A time-aware frame similarity graph \(G_\delta = (V, E_\delta )\) is a weighted undirected graph. Each node \(v_{t} \in V\) represents a frame \(f_{t} \in \textrm{V}_{N}^{}\). There is an edge \(e \in E_\delta \) with a weight \(w(e) = \mathcal {D}{(d({ f}_{t_1}),d({ f}_{t_2}))}\) between two nodes \(v_{t_1}\) and \(v_{t_2}\) if the difference between their time indexes falls below a specified threshold \(\delta \), i.e.,

$$\begin{aligned} E_\delta = \{\;(v_{t_1},v_{t_2}, \mathcal {D}{(d({ f}_{t_1}),d({ f}_{t_2}))})\; |\;v_{t_1}, v_{t_2} \in V, v_{t_1} \ne v_{t_2}, |t_2 - t_1| \le \delta \}. \end{aligned}$$
(1)

This constraint over the frames’ time indexes limits the connections between distant video frames, effectively allowing the proposed method to consider two frames as similar only if they are not very far in time. This is a noteworthy distinction from many other approaches in the literature, which may consider two frames as similar independently from their time occurrence.
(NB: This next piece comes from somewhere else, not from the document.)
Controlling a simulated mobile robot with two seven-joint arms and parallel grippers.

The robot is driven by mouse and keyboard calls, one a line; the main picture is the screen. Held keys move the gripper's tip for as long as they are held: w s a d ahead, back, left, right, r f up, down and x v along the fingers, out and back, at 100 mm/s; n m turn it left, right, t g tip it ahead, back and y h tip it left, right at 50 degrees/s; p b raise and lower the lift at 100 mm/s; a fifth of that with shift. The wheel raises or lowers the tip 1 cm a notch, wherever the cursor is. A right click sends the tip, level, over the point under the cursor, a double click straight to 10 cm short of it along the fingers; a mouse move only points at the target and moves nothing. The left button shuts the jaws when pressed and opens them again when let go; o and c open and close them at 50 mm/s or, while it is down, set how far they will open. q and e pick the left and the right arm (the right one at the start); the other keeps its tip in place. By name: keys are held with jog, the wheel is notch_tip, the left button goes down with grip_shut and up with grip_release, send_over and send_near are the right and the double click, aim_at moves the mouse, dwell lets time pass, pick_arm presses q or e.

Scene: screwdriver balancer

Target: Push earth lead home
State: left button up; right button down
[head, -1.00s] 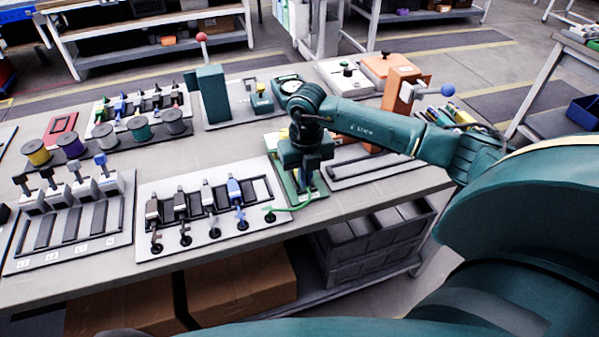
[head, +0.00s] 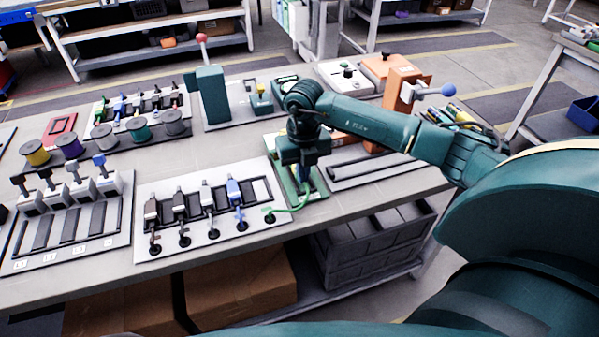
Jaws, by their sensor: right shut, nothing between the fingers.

Doing that permits the proposed method to assess frame importance over time for selecting it as a keyframe to form the video summary even when it seems to reoccur throughout the video. Figure 2(a) illustrates a time-aware frame similarity graph with \(\delta = 4\).

Similar to [17], this work also constructs a hierarchy based on a minimum spanning tree (MST) of the original graph. So, we define an edge-weighted tree of frames \(T_{G_\delta }= (V, E_\delta ^*)\) is a connected acyclic subgraph of \(G_\delta \), i.e., \(E_\delta ^* \subseteq E_\delta \). The weight of \(T_{G_\delta }\) is equal to the sum of weights of all edges belonging to \(E_\delta ^*\), i.e., \(w(T_{G_\delta }) = \sum _{e \in E_\delta ^*} w(e)\). The minimum spanning tree of frames \(T^{*}_{G_\delta }\) is a tree of frames whose weight is minimal.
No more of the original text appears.